[Written exercise]:
Your task is to repeat the lines from the line with "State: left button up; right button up" to the line with "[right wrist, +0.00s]", both ends included, and nothing else. Pictures stay out of the copy.

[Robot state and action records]
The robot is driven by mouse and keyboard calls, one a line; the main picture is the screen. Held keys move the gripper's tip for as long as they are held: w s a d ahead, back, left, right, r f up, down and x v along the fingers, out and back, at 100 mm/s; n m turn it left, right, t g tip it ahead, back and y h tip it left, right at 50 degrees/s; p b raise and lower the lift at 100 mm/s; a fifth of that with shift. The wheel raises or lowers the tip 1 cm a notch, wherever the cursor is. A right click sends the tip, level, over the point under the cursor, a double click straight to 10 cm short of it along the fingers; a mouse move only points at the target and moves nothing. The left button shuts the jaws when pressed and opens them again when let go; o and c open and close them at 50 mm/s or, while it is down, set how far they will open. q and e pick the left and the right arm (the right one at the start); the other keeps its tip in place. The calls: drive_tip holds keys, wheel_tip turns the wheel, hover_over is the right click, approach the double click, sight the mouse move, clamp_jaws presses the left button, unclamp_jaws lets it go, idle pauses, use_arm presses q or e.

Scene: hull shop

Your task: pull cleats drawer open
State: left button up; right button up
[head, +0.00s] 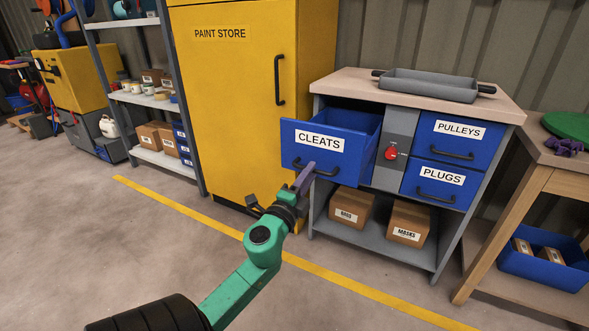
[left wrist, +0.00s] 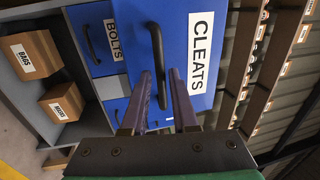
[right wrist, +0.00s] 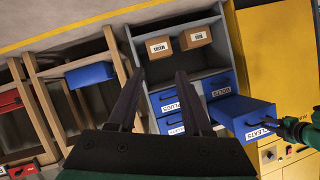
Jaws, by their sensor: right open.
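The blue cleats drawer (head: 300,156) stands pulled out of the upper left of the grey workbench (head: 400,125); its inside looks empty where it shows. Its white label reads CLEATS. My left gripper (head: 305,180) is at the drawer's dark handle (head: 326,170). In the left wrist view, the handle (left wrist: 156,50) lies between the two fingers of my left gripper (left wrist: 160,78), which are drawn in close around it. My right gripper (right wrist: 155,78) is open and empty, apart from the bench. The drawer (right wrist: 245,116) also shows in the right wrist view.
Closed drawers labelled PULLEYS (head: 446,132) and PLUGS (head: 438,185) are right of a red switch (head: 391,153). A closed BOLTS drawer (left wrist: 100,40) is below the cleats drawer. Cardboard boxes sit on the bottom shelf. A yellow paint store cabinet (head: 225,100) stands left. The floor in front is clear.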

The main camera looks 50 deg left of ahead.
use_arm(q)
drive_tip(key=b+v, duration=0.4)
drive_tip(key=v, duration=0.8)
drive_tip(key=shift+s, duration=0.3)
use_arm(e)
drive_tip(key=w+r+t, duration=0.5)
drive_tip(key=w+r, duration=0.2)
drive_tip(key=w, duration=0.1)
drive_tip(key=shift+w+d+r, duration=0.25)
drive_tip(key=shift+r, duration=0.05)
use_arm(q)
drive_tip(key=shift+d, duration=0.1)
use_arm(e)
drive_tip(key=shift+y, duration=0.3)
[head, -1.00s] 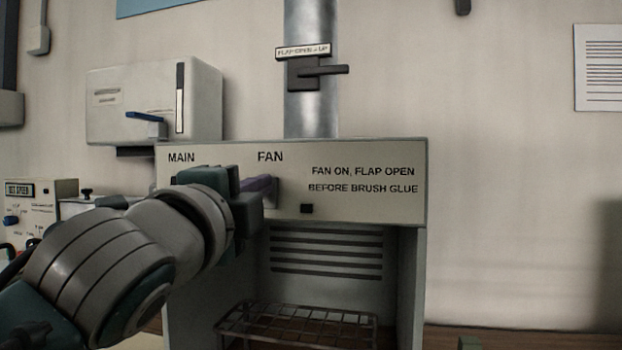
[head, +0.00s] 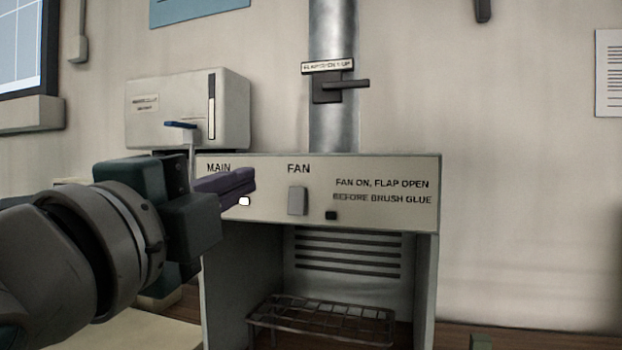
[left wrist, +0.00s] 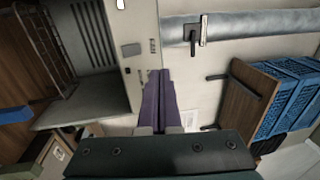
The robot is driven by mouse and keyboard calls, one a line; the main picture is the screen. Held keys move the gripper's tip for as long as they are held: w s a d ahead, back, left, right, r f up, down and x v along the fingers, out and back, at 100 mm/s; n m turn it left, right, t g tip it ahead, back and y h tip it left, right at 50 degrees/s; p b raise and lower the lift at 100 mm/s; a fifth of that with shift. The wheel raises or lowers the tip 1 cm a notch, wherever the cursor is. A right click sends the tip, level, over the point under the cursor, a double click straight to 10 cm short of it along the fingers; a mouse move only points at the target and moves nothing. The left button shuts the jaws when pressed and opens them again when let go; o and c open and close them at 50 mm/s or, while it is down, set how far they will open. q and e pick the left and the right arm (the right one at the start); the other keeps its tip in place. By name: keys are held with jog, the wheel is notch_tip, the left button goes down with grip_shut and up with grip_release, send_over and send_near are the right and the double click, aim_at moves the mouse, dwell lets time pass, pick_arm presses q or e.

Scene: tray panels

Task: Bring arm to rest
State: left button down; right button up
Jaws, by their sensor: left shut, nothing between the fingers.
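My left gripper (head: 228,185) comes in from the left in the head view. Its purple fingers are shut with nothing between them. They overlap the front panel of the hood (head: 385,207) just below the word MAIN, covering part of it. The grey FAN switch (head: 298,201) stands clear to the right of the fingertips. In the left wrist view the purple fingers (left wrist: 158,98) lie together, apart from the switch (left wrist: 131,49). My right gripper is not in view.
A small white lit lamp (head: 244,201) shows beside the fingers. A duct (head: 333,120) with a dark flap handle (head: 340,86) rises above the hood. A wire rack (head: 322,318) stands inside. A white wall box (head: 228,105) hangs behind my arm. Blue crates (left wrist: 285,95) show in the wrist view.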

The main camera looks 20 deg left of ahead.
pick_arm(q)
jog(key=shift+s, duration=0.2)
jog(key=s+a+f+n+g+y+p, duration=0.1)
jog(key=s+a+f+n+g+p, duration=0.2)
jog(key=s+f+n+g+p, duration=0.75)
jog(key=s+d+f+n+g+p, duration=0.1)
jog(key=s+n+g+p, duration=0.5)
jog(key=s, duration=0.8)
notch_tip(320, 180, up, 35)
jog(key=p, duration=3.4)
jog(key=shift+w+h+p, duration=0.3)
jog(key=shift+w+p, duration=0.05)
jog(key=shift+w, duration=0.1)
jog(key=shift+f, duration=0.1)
==
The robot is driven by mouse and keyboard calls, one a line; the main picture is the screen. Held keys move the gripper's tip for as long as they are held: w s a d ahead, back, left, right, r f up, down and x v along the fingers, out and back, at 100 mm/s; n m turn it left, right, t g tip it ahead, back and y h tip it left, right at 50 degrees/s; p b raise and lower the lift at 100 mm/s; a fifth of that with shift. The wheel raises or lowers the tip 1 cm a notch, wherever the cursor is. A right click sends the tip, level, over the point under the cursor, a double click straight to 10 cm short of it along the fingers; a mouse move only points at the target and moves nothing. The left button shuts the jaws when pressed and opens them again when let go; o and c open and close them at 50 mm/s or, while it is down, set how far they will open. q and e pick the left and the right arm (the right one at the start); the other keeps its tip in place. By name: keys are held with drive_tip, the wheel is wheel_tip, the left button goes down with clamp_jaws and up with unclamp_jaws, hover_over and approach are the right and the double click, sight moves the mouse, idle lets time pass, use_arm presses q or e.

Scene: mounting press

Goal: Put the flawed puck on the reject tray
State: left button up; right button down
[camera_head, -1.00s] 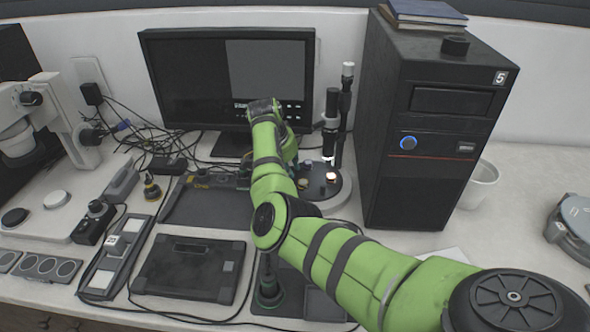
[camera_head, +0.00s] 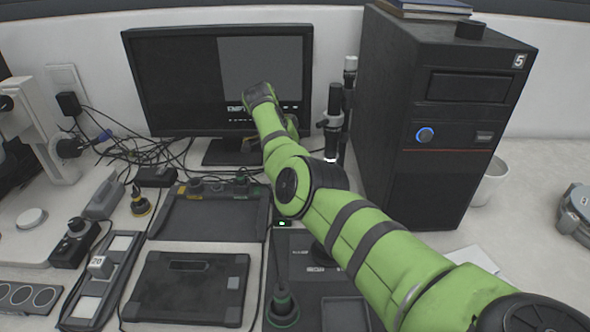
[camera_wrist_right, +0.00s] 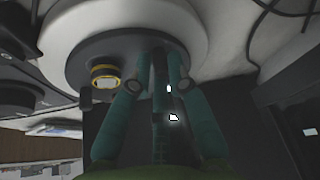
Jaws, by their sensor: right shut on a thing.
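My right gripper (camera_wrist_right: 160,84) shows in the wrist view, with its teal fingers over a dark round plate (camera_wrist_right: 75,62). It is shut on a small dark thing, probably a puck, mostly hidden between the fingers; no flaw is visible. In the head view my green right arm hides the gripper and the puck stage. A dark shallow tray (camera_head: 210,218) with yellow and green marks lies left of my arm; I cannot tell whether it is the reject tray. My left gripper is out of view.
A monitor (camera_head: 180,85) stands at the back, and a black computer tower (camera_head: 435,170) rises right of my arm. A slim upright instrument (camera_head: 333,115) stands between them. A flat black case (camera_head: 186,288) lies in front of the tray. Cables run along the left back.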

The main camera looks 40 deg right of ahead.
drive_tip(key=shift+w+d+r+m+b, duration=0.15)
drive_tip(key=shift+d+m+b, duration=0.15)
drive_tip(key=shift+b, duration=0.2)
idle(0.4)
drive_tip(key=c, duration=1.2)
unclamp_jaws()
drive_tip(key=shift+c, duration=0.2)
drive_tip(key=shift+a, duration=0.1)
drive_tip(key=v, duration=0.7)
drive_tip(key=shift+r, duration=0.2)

[Result]:
State: left button up; right button up
[head, +0.00s] 
[left wrist, +0.00s] 
[right wrist, +0.00s] 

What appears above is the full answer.